The Importance of Time
Finally, it is impossible to have effective measurement devices of any kind (leave alone massive sensor arrays or sensor fusion arrays) that don’t have a system of analysis that considers the time element of the analysis. Time series views of the data have to prevail over the i.i.d. view of data analysis that is often practiced in industry and academia. This means moving away from some frequentist views of the world, and embracing Bayesian approaches, to allow us to reason better with the data, rather than using theories about the data.
The Importance of Domain
I’m a fan of domain knowledge in data science and make no secret of the fact – primarily because domain knowledge and experience helps us make sense of data analysis. If data analysis is the process of reasoning with data effectively, domain knowledge is what sustains sane interpretations of such analysis. Domain knowledge is important in measurement, because setting up measurement systems is a highly domain specific task. Managing process and product measurement is a whole different and complex topic, and perhaps warrants a separate post.

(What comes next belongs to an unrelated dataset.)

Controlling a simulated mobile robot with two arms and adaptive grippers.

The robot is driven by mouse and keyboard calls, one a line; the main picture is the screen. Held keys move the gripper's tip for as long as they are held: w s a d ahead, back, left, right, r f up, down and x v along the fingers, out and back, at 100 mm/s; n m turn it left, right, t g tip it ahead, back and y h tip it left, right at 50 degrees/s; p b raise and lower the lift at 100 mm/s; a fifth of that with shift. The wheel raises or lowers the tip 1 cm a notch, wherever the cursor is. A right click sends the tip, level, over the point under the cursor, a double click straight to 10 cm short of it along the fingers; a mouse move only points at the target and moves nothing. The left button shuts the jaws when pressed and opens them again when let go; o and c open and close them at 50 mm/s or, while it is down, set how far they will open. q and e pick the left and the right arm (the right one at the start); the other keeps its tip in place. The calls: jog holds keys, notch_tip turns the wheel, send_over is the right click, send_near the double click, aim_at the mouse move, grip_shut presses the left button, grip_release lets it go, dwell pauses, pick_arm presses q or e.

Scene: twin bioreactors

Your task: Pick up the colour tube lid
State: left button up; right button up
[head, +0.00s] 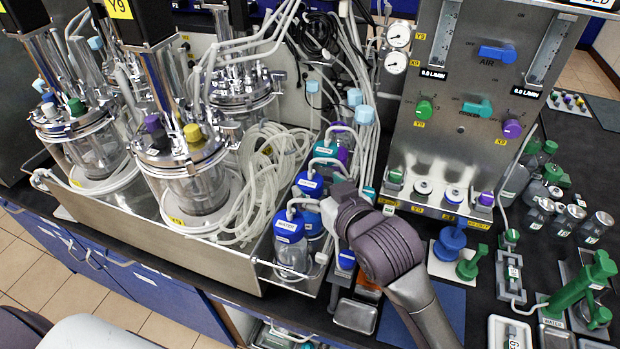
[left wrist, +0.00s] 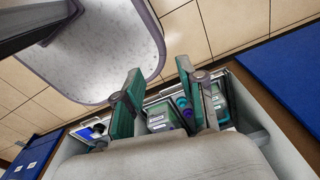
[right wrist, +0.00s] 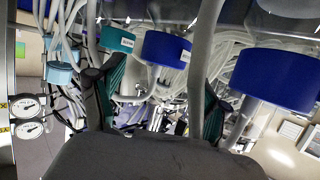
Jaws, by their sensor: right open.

Measurement is an oft-overlooked area of data analysis, because data scientists and analysts often like to get right to the analysis and insights. However, it would do business analysts, machine learning engineers and serious data scientists a world of good to take a close look at measurement systems and how they measure, capture and process data from the sources as measurements. Not only are measurement system analysis, measurement error characterization and measurement uncertainty characterization central to the process of collecting data, but they indirectly affect the results we deliver to our organizations and stakeholders as data scientists.